**SUPPLIED MATERIAL**
○ ○ ○
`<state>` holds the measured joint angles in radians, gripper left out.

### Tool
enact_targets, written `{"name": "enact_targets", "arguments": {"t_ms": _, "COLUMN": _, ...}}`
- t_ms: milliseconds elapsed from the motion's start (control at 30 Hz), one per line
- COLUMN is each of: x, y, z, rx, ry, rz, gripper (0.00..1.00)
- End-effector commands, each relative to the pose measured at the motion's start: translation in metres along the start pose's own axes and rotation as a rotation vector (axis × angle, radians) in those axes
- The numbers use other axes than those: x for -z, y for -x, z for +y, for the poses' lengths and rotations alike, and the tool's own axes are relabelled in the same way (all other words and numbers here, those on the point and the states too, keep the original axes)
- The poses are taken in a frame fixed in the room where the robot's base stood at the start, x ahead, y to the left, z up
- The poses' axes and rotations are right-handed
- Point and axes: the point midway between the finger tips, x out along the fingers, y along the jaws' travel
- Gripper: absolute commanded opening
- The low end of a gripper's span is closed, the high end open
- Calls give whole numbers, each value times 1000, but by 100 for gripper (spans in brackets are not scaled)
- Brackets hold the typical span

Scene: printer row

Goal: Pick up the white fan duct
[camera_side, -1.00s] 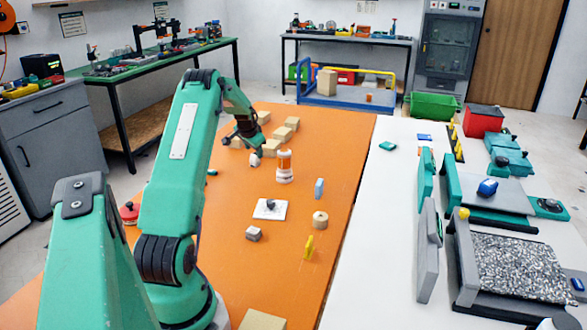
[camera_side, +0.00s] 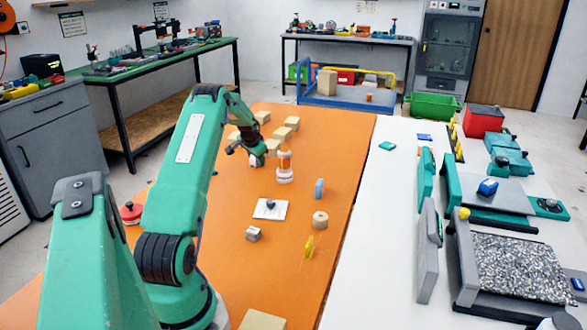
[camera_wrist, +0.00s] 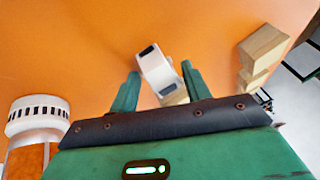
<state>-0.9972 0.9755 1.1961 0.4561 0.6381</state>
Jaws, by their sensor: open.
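The white fan duct (camera_wrist: 152,65) lies on the orange table in the wrist view. It is a small white piece with dark slots. My gripper (camera_wrist: 160,72) is open, with one green finger on each side of the duct's near part. I cannot tell whether the fingers touch it. In the side view my gripper (camera_side: 255,160) is low over the table, just left of the white and orange cylinder, and it hides the duct almost wholly.
The white and orange cylinder (camera_side: 284,168) stands close by; it also shows at left in the wrist view (camera_wrist: 38,118). Several tan blocks (camera_side: 283,133) lie behind my gripper. A white plate (camera_side: 270,209), a grey block (camera_side: 253,234) and a tan roll (camera_side: 320,219) lie nearer, with bare orange table between.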

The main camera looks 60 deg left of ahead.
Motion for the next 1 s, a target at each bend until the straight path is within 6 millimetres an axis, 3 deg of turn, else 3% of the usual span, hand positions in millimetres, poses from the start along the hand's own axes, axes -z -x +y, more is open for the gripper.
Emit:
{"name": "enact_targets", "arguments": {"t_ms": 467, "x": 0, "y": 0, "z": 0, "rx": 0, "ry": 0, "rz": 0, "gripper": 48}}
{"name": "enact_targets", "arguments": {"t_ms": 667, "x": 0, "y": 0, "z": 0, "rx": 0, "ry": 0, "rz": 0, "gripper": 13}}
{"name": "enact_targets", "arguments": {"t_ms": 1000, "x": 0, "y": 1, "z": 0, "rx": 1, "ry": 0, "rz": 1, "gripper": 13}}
○ ○ ○
**OBJECTIVE**
Pictures are not part of the copy; reproduce exactly and only the lines from the line containing "Goal: Pick up the white fan duct" through the end of the listing.

**RESPONSE TO THE TASK**
Goal: Pick up the white fan duct
[camera_side, -1.00s] 
[camera_side, +0.00s] 
[camera_wrist, +0.00s] 
<state>-0.9972 0.9755 1.1961 0.4561 0.6381</state>
Jaws, by their sensor: open.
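The white fan duct (camera_wrist: 152,65) lies on the orange table in the wrist view. It is a small white piece with dark slots. My gripper (camera_wrist: 160,72) is open, with one green finger on each side of the duct's near part. I cannot tell whether the fingers touch it. In the side view my gripper (camera_side: 255,160) is low over the table, just left of the white and orange cylinder, and it hides the duct almost wholly.
The white and orange cylinder (camera_side: 284,168) stands close by; it also shows at left in the wrist view (camera_wrist: 38,118). Several tan blocks (camera_side: 283,133) lie behind my gripper. A white plate (camera_side: 270,209), a grey block (camera_side: 253,234) and a tan roll (camera_side: 320,219) lie nearer, with bare orange table between.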

The main camera looks 60 deg left of ahead.
Motion for the next 1 s, a target at each bend until the straight path is within 6 millimetres an axis, 3 deg of turn, else 3% of the usual span, hand positions in millimetres, poses from the start along the hand's own axes, axes -z -x +y, more is open for the gripper.
Emit:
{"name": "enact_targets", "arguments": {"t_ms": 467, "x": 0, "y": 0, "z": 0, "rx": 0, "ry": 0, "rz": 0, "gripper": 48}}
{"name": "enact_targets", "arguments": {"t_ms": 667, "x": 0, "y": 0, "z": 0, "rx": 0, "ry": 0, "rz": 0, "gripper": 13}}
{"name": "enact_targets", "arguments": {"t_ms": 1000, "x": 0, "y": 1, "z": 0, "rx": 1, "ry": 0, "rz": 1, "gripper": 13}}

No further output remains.